-- REQUIREMENTS --
Leave out the pictures and copy everything else below exactly.

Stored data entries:
——————————
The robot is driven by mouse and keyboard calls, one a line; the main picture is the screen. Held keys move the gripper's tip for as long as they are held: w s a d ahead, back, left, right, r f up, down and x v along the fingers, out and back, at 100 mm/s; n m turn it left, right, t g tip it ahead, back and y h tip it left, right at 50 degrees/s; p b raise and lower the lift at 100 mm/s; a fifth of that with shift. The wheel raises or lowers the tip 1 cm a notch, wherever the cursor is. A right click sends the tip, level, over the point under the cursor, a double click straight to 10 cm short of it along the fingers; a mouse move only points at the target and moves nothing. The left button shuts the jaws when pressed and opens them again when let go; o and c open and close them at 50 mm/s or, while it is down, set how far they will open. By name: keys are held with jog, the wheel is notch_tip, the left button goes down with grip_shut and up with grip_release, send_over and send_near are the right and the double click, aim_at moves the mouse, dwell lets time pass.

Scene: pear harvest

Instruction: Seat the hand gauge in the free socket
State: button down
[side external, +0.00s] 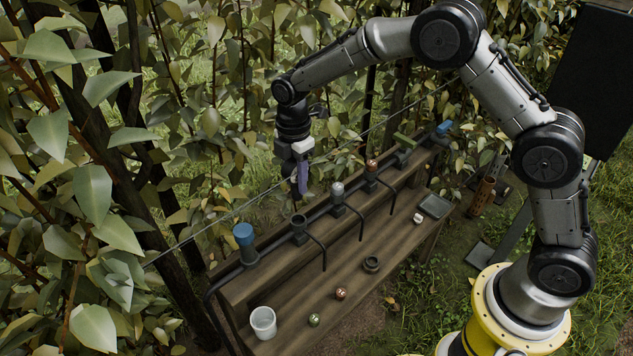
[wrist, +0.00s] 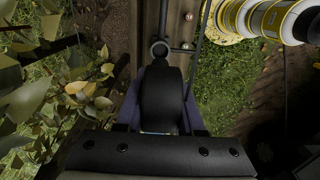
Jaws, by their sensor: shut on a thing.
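My gripper (side external: 301,178) hangs above the rail on the wooden bench, with purple fingers pointing down. In the wrist view its fingers (wrist: 162,112) are shut on a dark rounded body, the hand gauge (wrist: 163,95). In the side view the gauge is hard to tell from the fingers. A dark, empty-looking socket (side external: 299,223) stands on the rail below my gripper, apart from it. A dark ring-shaped holder (wrist: 160,48) shows just beyond the gauge in the wrist view. The gauge's lower end is hidden.
Other rail places hold a blue-topped piece (side external: 244,238), a silver one (side external: 338,190), a copper one (side external: 371,168), a green one (side external: 404,141) and another blue one (side external: 443,128). A white cup (side external: 263,322), balls, a dark ring (side external: 371,263) and a grey tray (side external: 435,206) lie lower. Foliage crowds behind.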

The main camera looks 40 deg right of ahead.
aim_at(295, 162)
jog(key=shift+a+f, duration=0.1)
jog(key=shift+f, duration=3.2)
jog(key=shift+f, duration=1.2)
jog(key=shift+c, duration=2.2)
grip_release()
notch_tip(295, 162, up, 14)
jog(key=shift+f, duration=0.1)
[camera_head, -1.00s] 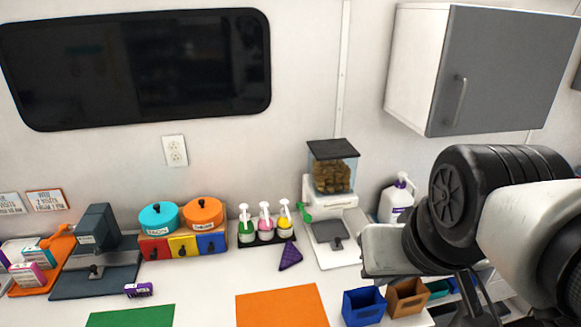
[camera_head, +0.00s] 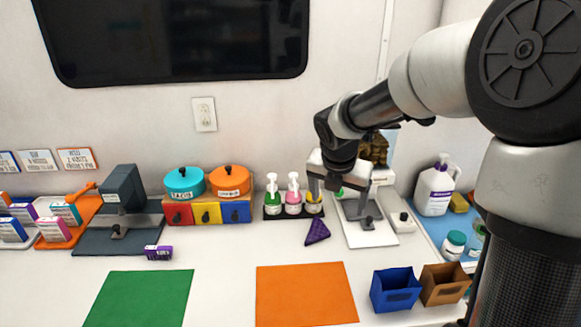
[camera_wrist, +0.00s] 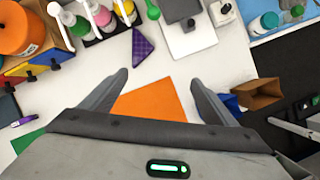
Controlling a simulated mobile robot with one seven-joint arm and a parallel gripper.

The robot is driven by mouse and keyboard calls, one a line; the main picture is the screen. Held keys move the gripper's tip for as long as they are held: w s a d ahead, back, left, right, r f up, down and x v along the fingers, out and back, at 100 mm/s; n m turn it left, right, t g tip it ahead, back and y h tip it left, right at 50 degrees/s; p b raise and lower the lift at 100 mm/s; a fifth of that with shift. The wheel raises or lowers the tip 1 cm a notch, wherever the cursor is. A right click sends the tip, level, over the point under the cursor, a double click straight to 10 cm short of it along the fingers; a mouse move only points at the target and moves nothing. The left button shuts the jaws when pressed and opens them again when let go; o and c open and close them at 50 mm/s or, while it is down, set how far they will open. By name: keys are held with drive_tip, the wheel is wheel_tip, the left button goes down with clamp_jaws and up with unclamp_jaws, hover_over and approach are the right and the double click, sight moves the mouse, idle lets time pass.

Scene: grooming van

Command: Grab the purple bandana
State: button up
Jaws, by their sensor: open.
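The purple bandana (camera_head: 317,231) is a small folded triangle with a lighter pattern. It lies flat on the white counter, in front of the pump bottles and left of the treat dispenser's base. It also shows in the wrist view (camera_wrist: 142,48), beyond and between my fingertips, near the top. My gripper (camera_wrist: 160,80) is open and empty, with its two grey fingers spread. In the head view my gripper (camera_head: 340,190) hangs above the counter, near the bandana's upper right. Nothing covers the bandana.
Several pump bottles (camera_head: 293,195) stand in a black tray behind the bandana. The dispenser (camera_head: 367,222) stands to its right. An orange mat (camera_head: 305,293) and a green mat (camera_head: 139,298) lie in front. Blue (camera_head: 396,290) and brown (camera_head: 444,284) bins stand at the front right.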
——————————
-- RESULT FOR THIS EXERCISE --
The robot is driven by mouse and keyboard calls, one a line; the main picture is the screen. Held keys move the gripper's tip for as long as they are held: w s a d ahead, back, left, right, r f up, down and x v along the fingers, out and back, at 100 mm/s; n m turn it left, right, t g tip it ahead, back and y h tip it left, right at 50 degrees/s; p b raise and lower the lift at 100 mm/s; a fifth of that with shift. The wheel raises or lowers the tip 1 cm a notch, wherever the cursor is. A right click sends the tip, level, over the point under the cursor, a double click straight to 10 cm short of it along the fingers; a mouse move only points at the target and moves nothing. The left button shuts the jaws when pressed and opens them again when let go; o and c open and close them at 50 mm/s or, while it is down, set how far they will open. By name: keys are held with jog, the wheel is notch_tip, the left button goes down with grip_shut and up with grip_release, send_over and send_near are the right and the double click, aim_at moves the mouse, dwell lets time pass.

Scene: pear harvest

Instruction: Seat the hand gauge in the free socket
State: button down
[side external, +0.00s] 
[wrist, +0.00s] 
Jaws, by their sensor: shut on a thing.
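My gripper (side external: 301,178) hangs above the rail on the wooden bench, with purple fingers pointing down. In the wrist view its fingers (wrist: 162,112) are shut on a dark rounded body, the hand gauge (wrist: 163,95). In the side view the gauge is hard to tell from the fingers. A dark, empty-looking socket (side external: 299,223) stands on the rail below my gripper, apart from it. A dark ring-shaped holder (wrist: 160,48) shows just beyond the gauge in the wrist view. The gauge's lower end is hidden.
Other rail places hold a blue-topped piece (side external: 244,238), a silver one (side external: 338,190), a copper one (side external: 371,168), a green one (side external: 404,141) and another blue one (side external: 443,128). A white cup (side external: 263,322), balls, a dark ring (side external: 371,263) and a grey tray (side external: 435,206) lie lower. Foliage crowds behind.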

The main camera looks 40 deg right of ahead.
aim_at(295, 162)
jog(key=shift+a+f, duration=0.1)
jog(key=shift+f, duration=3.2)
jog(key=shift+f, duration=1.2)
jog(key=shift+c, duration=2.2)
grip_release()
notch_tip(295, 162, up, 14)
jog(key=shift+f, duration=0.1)
[camera_head, -1.00s] 
[camera_head, +0.00s] 
[camera_wrist, +0.00s] 
Controlling a simulated mobile robot with one seven-joint arm and a parallel gripper.

The robot is driven by mouse and keyboard calls, one a line; the main picture is the screen. Held keys move the gripper's tip for as long as they are held: w s a d ahead, back, left, right, r f up, down and x v along the fingers, out and back, at 100 mm/s; n m turn it left, right, t g tip it ahead, back and y h tip it left, right at 50 degrees/s; p b raise and lower the lift at 100 mm/s; a fifth of that with shift. The wheel raises or lowers the tip 1 cm a notch, wherever the cursor is. A right click sends the tip, level, over the point under the cursor, a double click straight to 10 cm short of it along the fingers; a mouse move only points at the target and moves nothing. The left button shuts the jaws when pressed and opens them again when let go; o and c open and close them at 50 mm/s or, while it is down, set how far they will open. By name: keys are held with drive_tip, the wheel is wheel_tip, the left button goes down with clamp_jaws and up with unclamp_jaws, hover_over and approach are the right and the double click, sight moves the mouse, idle lets time pass.

Scene: grooming van

Command: Grab the purple bandana
State: button up
Jaws, by their sensor: open.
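The purple bandana (camera_head: 317,231) is a small folded triangle with a lighter pattern. It lies flat on the white counter, in front of the pump bottles and left of the treat dispenser's base. It also shows in the wrist view (camera_wrist: 142,48), beyond and between my fingertips, near the top. My gripper (camera_wrist: 160,80) is open and empty, with its two grey fingers spread. In the head view my gripper (camera_head: 340,190) hangs above the counter, near the bandana's upper right. Nothing covers the bandana.
Several pump bottles (camera_head: 293,195) stand in a black tray behind the bandana. The dispenser (camera_head: 367,222) stands to its right. An orange mat (camera_head: 305,293) and a green mat (camera_head: 139,298) lie in front. Blue (camera_head: 396,290) and brown (camera_head: 444,284) bins stand at the front right.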

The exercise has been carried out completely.